Legendary director Albert Maysles on the truth about documentary filmmaking

Documentary filmmaker Albert Maysles.  Photo Kendall Messick.  Courtesy Maysles Films Inc.
Documentary filmmaker Albert Maysles. Photo Kendall Messick. Courtesy Maysles Films Inc.

Forty-five years ago, a young Albert Maysles scored one of his first film gigs as a cameraman. Using 16-mm camera equipment, Maysles followed around John F. Kennedy as the charismatic young politician ran successfully for the U.S. presidency. The film, Primary, directed by Robert Drew, would become a landmark documentary, capturing what appeared to be unrehearsed moments in the campaign and allowing the audience a unique sense of intimacy with JFK and his wife, Jacqueline.

Albert and his brother David would go on to become one of the most accomplished filmmaking teams in history, true pioneers of “direct cinema” — the ’60s documentary movement that rejected authoritative narrative voiceovers and interviewer questions.

The Maysles Brothers’ body of work is staggering; they profiled the famous actor in Meet Marlon Brando (1966), chatted up the author in A Visit with Truman Capote (1966) and chronicled the Fab Four’s taking of America in What’s Happening! The Beatles in the U.S.A. (1964).

But their greatest achievements came in a triptych of films that offer a surreal glimpse into the lives of their respective subjects. In 1969, they released Salesman, a bruising documentary about the desperate lives of a group of salesmen who sell bibles door to door. In 1970, the Maysles delivered Gimme Shelter, their unblinking look at the Rolling Stones concert at Altamont, at which a young man was stabbed to death by Hells Angels bikers. And in 1975, the filmmakers found two relatives of Jacqueline Onassis, a mother and daughter who lived in a dilapidated mansion called Grey Gardens in the East Hamptons. Grey Gardens captured the tortured relationship this octogenarian mother shared with her schizophrenic daughter. The film has since become a lightning rod for critics who charge it represents the very essence of documentary exploitation.
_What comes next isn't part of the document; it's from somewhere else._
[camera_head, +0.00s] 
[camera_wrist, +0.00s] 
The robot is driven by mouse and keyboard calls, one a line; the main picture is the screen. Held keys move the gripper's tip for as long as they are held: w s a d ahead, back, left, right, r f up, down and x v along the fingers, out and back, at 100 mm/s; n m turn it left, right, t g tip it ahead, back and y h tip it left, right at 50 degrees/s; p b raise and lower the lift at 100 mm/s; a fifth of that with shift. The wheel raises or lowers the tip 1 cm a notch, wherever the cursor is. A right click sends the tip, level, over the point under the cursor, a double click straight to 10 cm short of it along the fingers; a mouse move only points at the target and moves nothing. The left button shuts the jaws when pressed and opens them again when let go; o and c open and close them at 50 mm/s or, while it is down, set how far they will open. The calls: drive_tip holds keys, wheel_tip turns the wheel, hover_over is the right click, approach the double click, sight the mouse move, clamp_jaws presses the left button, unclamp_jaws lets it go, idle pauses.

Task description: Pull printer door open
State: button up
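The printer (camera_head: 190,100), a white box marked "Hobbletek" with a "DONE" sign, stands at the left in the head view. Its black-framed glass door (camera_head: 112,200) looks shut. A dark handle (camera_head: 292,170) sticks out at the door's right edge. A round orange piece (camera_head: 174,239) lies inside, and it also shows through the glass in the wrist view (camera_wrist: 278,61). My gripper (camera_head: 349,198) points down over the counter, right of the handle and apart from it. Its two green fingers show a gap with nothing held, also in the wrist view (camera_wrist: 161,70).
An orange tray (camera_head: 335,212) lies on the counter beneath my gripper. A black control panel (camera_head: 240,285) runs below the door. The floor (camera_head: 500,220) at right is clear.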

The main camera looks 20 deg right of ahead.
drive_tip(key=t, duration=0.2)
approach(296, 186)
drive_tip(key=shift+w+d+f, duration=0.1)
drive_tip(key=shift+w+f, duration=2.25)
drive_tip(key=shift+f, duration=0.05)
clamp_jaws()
David Maysles died in 1987, but Albert has continued to create documentaries, following the projects of the artist Christo in a series of films (he just finished editing a feature on the Gates in Central Park), and is now putting the final touches on The Jew on Trial, his film about the infamous trial of Mendel Beilis, a man accused of blood libel in Kiev and acquitted in 1913. This weekend, Maysles will be venturing to Montreal to hold a master class at the city’s Jewish Film Festival. He spoke with me from his New York office.

A scene from the documentary film Grey Gardens. Courtesy The Criterion Collection.
A scene from the documentary film Grey Gardens. Courtesy The Criterion Collection.
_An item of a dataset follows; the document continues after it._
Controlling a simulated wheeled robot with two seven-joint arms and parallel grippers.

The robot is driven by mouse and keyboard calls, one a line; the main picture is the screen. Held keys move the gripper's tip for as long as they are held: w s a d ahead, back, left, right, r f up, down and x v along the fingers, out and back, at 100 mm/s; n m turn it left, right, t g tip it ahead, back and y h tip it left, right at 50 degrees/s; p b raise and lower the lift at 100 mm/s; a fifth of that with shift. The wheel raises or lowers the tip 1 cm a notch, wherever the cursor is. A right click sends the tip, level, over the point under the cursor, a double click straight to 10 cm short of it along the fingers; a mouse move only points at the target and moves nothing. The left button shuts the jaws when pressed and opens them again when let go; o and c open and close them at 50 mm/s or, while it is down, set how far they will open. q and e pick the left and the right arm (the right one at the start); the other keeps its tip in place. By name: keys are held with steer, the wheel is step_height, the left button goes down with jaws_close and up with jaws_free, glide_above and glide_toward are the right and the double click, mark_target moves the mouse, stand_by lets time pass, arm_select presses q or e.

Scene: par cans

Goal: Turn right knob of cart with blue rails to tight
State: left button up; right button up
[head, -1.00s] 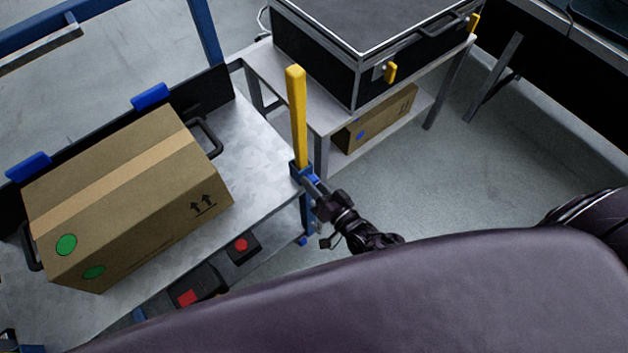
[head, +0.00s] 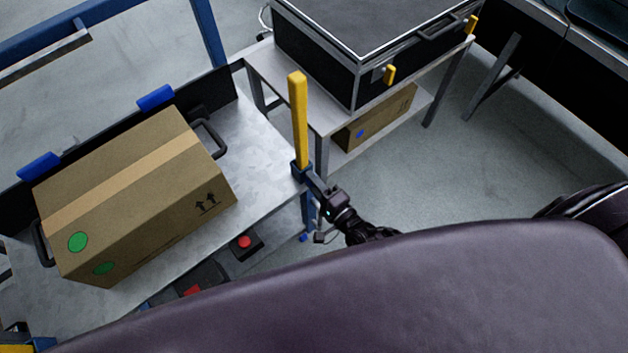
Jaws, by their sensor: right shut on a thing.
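The cart with blue rails (head: 208,40) stands at the left, with a grey metal deck (head: 262,140). At the deck's right corner a yellow upright post (head: 298,118) rises from a dark blue bracket (head: 300,172). My right gripper (head: 315,187) is at this bracket, below the post, and is shut on a small part there, which I take to be the right knob. The fingers hide most of that part, so its angle cannot be read. My left gripper is not in view.
A cardboard box (head: 135,190) with green dots sits on the deck. A black case (head: 370,45) stands on a grey bench (head: 268,68), with another box (head: 375,118) on its lower shelf. Red-buttoned units (head: 245,243) are below the deck. Open floor lies right.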

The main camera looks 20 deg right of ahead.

Q: Do you ever look back on a film and wish that some of what you’d left on the cutting room floor had made it into the final cut?
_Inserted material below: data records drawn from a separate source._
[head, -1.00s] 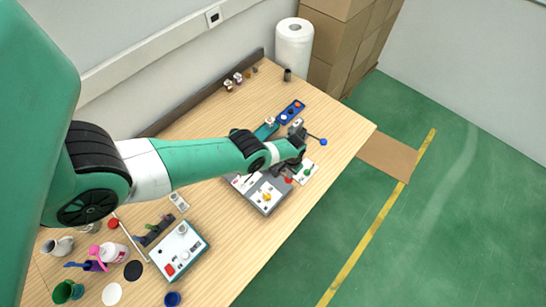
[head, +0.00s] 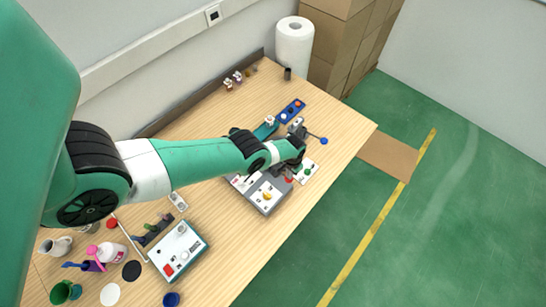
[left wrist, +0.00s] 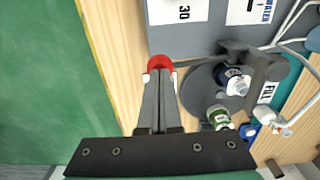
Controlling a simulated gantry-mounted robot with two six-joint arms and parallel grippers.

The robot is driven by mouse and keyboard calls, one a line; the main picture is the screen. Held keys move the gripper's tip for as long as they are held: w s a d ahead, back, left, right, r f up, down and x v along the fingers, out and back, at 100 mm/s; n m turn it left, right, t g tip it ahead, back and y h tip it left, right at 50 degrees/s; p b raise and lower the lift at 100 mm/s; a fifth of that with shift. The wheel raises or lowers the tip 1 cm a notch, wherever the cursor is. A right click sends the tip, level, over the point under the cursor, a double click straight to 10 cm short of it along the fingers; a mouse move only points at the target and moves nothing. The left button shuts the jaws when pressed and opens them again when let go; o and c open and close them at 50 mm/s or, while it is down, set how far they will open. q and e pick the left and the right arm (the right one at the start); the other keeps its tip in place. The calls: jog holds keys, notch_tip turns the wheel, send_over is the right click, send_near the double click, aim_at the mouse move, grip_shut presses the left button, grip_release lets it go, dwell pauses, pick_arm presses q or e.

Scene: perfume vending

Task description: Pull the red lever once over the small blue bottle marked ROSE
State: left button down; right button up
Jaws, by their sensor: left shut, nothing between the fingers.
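The red lever's round knob (left wrist: 160,63) is in the left wrist view, right at the tips of my left gripper (left wrist: 160,74). The fingers are shut together with nothing between them; whether they touch the knob I cannot tell. In the head view my left gripper (head: 290,168) reaches down at the grey machine, with a bit of red (head: 288,180) beside it. A small dark blue bottle (left wrist: 232,76) stands on a grey round plate, right of the fingers. Its marking is not readable. A green bottle (left wrist: 218,116) stands on the same plate. My right gripper is not in view.
A white-topped box (head: 180,252), cups and a jug lie at the table's lower left. The table's right front is bare.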

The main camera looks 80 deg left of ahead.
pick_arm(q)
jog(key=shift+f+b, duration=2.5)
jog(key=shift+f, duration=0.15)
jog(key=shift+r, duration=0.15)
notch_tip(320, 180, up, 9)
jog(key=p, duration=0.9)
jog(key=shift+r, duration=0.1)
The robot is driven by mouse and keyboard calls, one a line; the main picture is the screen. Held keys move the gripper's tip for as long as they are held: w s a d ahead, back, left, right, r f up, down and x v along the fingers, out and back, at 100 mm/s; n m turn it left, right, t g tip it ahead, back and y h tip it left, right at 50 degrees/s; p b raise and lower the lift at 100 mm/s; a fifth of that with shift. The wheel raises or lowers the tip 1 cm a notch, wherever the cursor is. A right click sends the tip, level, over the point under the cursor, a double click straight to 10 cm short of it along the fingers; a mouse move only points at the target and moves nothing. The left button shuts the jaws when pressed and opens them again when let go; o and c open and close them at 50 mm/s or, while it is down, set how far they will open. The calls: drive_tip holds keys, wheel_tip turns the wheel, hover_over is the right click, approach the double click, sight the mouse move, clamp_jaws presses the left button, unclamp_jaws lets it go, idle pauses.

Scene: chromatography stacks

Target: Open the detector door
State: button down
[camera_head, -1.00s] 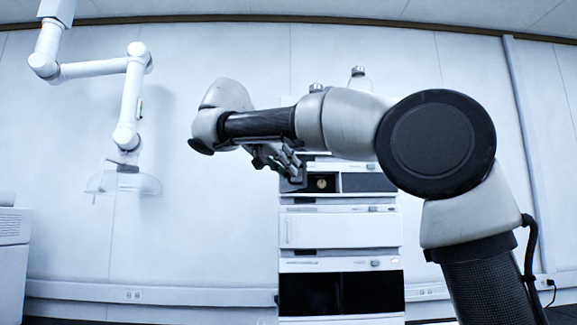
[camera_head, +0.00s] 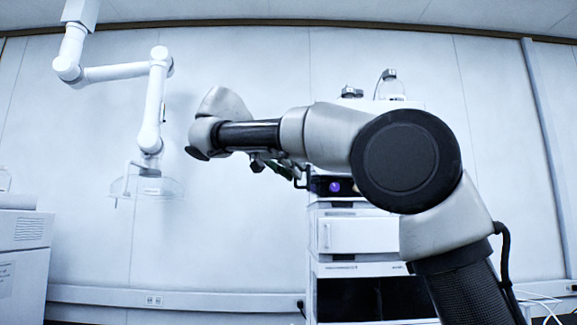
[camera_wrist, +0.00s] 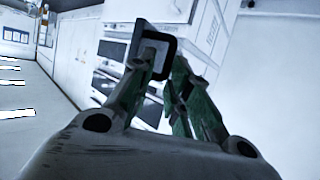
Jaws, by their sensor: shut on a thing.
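The detector is the dark-fronted unit (camera_head: 335,187) high in the white instrument stack, partly hidden behind my arm. A round purple spot shows in its front. Its door seems to be the small panel with a black square handle (camera_wrist: 171,45) in the wrist view, standing out from the stack's front. My gripper (camera_wrist: 166,80) has its green-sided fingers at this handle and is shut on it. In the head view my gripper (camera_head: 297,174) is small and dark, just left of the detector front. How far the door stands open is hard to tell.
Below the detector is a white unit (camera_head: 355,235), then a dark-windowed unit (camera_head: 360,299). Bottles (camera_head: 388,85) stand on top of the stack. A white extraction arm (camera_head: 153,105) hangs at left, above a white machine (camera_head: 22,262). The wall between is clear.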

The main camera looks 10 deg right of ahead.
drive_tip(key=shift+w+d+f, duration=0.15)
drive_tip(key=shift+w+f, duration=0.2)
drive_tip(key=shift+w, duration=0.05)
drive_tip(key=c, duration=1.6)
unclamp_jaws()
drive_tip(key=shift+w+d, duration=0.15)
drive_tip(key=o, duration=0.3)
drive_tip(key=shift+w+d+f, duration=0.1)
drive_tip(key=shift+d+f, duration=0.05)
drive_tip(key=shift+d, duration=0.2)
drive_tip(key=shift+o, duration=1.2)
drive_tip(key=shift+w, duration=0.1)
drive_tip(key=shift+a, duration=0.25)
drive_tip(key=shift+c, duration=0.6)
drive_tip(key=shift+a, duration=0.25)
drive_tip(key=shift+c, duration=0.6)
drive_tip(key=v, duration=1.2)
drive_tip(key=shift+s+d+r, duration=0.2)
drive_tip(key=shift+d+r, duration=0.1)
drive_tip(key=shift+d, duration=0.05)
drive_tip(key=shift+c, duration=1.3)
A: It’s funny, because just the other day I was looking at some of the outs from Grey Gardens. I came across a 10-minute piece of Edie talking about schizophrenia, and it’s just amazing. She had such a clear understanding of how it was that she wasn’t schizophrenic. It just didn’t work for the film. The film was so well edited that I can’t really fault it. I’m going to put a piece of that in the DVD scrapbook that we’re making for that film.

Q: What first draws you to a subject?

A: I guess it’s just if there’s something going on in their life. With Grey Gardens, there was definitely something going on in their lives (laughs). With Salesman, as it turns out with so many works of art, you find out before or after, that there was something about yourself that the project illuminates — that there was something about yourself in it. With Salesman, my brother and I both sold stuff door to door. There was a great deal of anti-Semitism back then. When we were kids, hardly a day would go by when an Irish kid wouldn’t come up to us and say, “I’ll meet you outside.” This meant a fight. I got to be pretty good with my fists! But I really wanted to be friends. This was a way of finally getting to know some Irish guys. Paul, the central figure in the film, really had a lot in common with our father. My father could have been a musician, and Paul could have been something much more fulfilling than a door-to-door bible salesman.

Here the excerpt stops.